В государстве, где любовь к монархам и преданность к престолу основаны на природных свойствах народа (выделено мной. – А. Т.) [3] , где есть отечественные законы и твердость в управлении, тщетны и безумны всегда будут все усилия злоумышленных. <…> Не от дерзостных мечтаний, всегда разрушительных, но свыше усовершаются постепенно отечественные установления, дополняются недостатки, исправляются злоупотребления".
Декабристское же восстание интерпретируется в Манифесте в рамках типичного для романтизма противопоставления "истинного" и "ложного" просвещения:
...
"Не просвещению, но праздности ума, более вредной, нежели праздности телесных сил, – недостатку твердых познаний должно приписать то своевольство мыслей, источник буйных страстей, сию пагубную роскошь полупознаний, сей порыв в мечтательные крайности, коих начало есть порча нравов, а конец – погибель".
Только что созданное III Отделение в отчете за 1827 год пугает власть "русской партией":
...
" Молодежь , т. е. дворянчики от 17 до 25 лет, составляют в массе самую гангренозную часть Империи. Среди этих сумасбродов мы видим зародыши якобинства, революционный и реформаторский дух, выливающийся в разные формы и чаще всего прикрывающийся маской русского патриотизма <…> Экзальтированная молодежь, не имеющая никакого представления ни о положении России, ни об общем ее состоянии, мечтает о возможности русской конституции, уничтожении рангов, достигнуть коих у них не хватает терпения, и о свободе, которой они совершенно не понимают, но которую полагают в отсутствии подчинения" (Россия под надзором, 2006: 22).
Уваров, получивший в 1830-е годы carte blanche на идеологию, предпримет амбициозную попытку "перехвата" романтических учений о "народности", выросших в атмосфере "освободительной войны" в Германии (1813) [4] . В русских условиях "народности" нет нужды создавать политического субъекта – восстанавливать германский рейх, – поскольку этот субъект уже наличествует в лице Российской империи. Как раз напротив, возможные оппоненты власти – среднее дворянство, почувствовавшее свою силу и обретшее корпоративное сознание в краткий период наполеоновских войн, – оказываются в ситуации, когда возможная риторика "народности" взята уже на вооружение властью, опирающейся в этом одновременно на формирующуюся бюрократию и мещанство. Идеологическая конструкция, предложенная Уваровым, имеет, однако, фундаментальную слабость – она принципиально предполагает ограниченную и закрытую аудиторию, к которой обращена, – условно говоря, те поднимающиеся социальные группы, которые проходят через русские гимназии и университеты, где они должны подвергнуться "обработке" в духе "официальной народности"; читатели русскоязычной прессы, плотно контролируемой Министерством просвещения (Зорин, 2004: гл. X). Но эта же идеологическая конструкция не может включить в свои рамки западные окраины империи (Остзейские губернии и Царство Польское), она не может быть артикулирована как "собственная речь" высшими правящими кругами империи – принципиально вненациональными, чья идеология остается идеологией династической преданности, когда местные аристократии заключают договор о преданности империи, но отнюдь не "русской народности".

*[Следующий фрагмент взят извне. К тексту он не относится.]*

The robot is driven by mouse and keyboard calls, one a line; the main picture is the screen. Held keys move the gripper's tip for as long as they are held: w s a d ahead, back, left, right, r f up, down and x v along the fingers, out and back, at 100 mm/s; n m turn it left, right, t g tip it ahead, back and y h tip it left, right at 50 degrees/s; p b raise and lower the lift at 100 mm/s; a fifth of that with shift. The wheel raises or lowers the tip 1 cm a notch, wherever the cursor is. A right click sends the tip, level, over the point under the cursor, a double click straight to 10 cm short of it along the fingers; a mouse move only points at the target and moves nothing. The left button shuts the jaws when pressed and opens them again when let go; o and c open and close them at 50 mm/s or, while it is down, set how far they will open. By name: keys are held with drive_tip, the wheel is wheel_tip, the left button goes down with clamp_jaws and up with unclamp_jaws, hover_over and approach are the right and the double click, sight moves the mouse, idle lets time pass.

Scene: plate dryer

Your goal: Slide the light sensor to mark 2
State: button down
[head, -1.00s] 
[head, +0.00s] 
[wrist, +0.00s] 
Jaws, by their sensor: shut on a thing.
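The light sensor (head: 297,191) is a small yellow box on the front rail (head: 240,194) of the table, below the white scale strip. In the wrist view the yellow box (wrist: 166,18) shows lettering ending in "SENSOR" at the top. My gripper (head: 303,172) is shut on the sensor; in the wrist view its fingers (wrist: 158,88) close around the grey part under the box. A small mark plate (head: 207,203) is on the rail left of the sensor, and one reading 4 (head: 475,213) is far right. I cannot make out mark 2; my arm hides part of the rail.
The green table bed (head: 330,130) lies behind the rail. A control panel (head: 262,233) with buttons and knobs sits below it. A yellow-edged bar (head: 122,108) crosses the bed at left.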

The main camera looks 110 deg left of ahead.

Впечатанная в уваровскую формулу "народность" станет "неопределенным третьим", обретающим осмысленность через два первых члена – "православие" и "самодержавие", придавая им флер исторической глубины и "органичности". В циркуляре Министерства народного просвещения от 27 мая 1847 года разъяснялось, что "русская народность" "в чистоте своей должна выражать безусловную приверженность к православию и самодержавию", а "все, что выходит из этих пределов, есть примесь чуждых понятий, игра фантазии или личина, под которою злоумышленные стараются уловить неопытность и увлеченность мечтателей" (Лемке, 1904: 190). Быть православным, "без лести преданным" подданным своего монарха – вот, собственно, к чему сводится "народность" в практическом истолковании, и отсюда же возникает внешне парадоксальная ситуация, когда все добровольные истолкователи "народности", начиная с Погодина, оказываются неудобными для власти. Единственное правильное здесь – воздерживаться от любой интерпретации, повторяя "народность" как мантру и используя обвинение в "ненародности" против тех, кто уже и так помечен в качестве политического противника.